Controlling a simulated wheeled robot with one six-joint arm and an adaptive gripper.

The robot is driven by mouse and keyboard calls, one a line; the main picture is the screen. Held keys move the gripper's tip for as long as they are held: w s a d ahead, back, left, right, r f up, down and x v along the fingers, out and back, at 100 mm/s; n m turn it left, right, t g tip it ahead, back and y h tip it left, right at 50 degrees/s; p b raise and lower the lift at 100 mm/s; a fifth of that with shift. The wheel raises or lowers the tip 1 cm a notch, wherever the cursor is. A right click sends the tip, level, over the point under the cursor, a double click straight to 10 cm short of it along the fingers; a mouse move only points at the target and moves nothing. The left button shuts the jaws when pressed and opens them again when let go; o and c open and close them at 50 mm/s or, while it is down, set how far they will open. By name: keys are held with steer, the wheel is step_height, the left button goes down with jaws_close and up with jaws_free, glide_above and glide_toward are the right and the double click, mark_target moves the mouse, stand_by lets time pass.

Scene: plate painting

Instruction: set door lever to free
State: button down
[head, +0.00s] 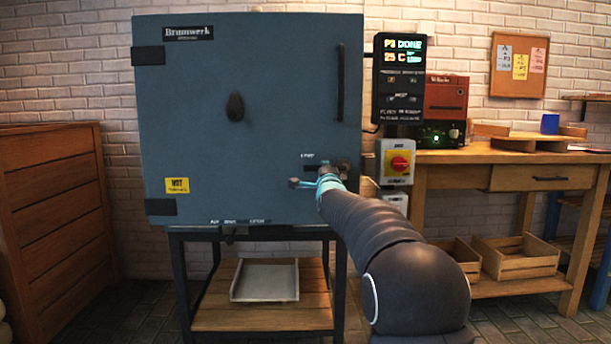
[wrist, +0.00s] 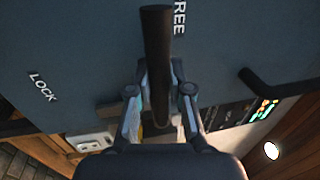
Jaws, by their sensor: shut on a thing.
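The door lever is a dark round bar (wrist: 157,50) in the wrist view, running from the top edge down between my fingers. Its upper part lies beside the lettering "REE" (wrist: 180,18), whose first letter is cut off. The word "LOCK" (wrist: 42,87) is at the left, away from the bar. My gripper (wrist: 160,92) is shut on the lever, one finger on each side. In the head view my gripper (head: 322,181) is at the lower right of the blue-grey kiln door (head: 215,155), and it and my arm hide most of the lever.
A vertical door handle (head: 341,83) and a display reading "P3 DONE" and "25 C" (head: 399,58) are above right. A red-and-yellow switch (head: 398,162) is right of the door. A workbench (head: 470,157) stands further right, a wooden cabinet (head: 50,215) left.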

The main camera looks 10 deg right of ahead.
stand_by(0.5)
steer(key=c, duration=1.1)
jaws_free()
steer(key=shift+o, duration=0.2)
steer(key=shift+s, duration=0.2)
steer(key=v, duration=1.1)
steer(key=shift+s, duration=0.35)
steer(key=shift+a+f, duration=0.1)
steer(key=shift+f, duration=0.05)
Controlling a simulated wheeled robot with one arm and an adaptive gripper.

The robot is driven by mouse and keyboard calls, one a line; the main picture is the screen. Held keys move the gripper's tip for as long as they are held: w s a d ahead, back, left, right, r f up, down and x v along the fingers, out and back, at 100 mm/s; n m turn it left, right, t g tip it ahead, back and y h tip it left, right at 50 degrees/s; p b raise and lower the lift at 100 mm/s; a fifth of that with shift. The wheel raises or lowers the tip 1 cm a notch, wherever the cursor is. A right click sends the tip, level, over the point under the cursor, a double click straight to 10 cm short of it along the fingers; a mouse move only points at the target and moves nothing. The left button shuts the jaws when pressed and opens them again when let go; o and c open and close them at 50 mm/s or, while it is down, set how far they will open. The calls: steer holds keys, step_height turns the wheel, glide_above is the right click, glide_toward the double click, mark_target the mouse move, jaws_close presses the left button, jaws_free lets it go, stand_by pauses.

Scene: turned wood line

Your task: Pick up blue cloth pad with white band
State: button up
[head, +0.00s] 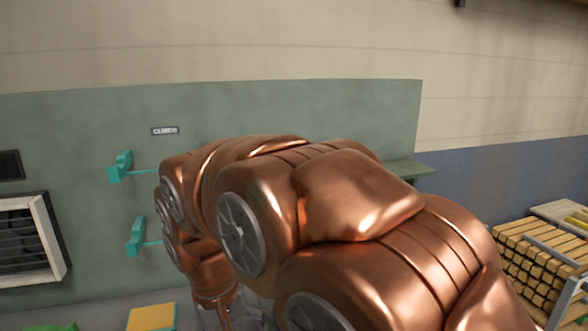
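I do not see a blue cloth pad with a white band in the head view. My copper-coloured arm fills the middle and lower right and hides much of what lies behind it. My gripper (235,316) shows only in part at the bottom edge, below the wrist. Its fingertips are cut off by the frame, so I cannot tell whether it is open or shut, or whether it holds anything.
A yellow block-like item (152,317) and a green item (55,327) lie at the bottom left. Teal brackets (122,167) stick out from the green wall panel (75,120). A rack of stacked wooden bars (540,255) stands at the right.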

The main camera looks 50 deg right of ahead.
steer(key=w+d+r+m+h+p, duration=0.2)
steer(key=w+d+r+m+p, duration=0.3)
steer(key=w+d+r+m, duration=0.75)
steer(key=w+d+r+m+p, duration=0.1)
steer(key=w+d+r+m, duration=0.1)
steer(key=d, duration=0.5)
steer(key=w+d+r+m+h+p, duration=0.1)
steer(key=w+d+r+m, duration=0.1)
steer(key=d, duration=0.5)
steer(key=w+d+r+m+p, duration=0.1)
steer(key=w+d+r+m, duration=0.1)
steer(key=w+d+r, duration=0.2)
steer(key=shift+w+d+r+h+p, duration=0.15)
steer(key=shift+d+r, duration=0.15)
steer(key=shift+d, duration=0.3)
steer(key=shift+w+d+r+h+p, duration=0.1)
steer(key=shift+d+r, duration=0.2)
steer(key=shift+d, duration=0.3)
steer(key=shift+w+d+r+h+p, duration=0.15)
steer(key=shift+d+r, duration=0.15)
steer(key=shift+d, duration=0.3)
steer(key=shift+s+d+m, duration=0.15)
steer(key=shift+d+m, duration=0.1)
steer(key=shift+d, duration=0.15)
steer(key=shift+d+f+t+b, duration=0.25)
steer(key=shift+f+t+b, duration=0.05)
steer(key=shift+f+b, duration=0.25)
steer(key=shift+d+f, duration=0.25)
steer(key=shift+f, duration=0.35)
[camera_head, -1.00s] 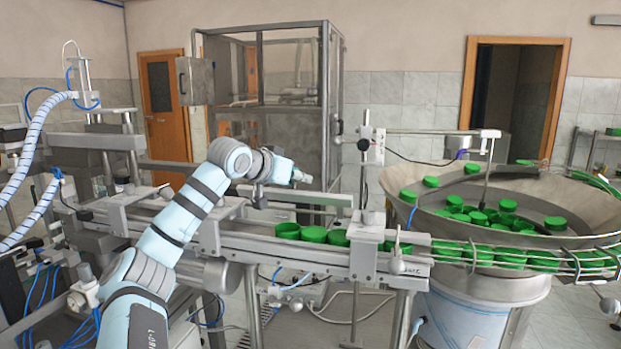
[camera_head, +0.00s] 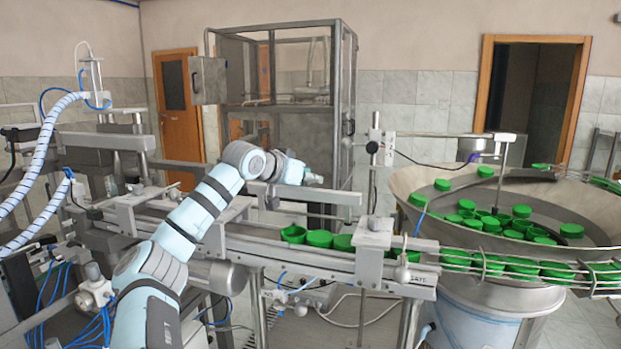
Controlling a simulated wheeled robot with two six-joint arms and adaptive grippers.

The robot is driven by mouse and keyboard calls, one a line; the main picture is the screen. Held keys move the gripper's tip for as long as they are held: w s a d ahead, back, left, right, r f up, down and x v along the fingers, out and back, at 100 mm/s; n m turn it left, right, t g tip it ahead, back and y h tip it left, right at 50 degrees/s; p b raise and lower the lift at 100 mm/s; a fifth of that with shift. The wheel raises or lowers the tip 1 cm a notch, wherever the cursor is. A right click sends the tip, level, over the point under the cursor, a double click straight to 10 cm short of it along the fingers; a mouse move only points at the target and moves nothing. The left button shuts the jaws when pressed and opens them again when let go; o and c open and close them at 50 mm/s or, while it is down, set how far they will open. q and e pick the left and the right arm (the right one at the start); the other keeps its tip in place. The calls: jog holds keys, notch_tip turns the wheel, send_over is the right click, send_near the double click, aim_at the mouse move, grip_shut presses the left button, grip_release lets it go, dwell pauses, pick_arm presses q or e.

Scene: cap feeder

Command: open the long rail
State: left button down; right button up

-=-=-

Instruction. Each line that holds the word "simulated" is to be copied.

Completed task.
Controlling a simulated wheeled robot with one six-joint arm and an adaptive gripper.
Controlling a simulated wheeled robot with one arm and an adaptive gripper.
Controlling a simulated wheeled robot with two six-joint arms and adaptive grippers.

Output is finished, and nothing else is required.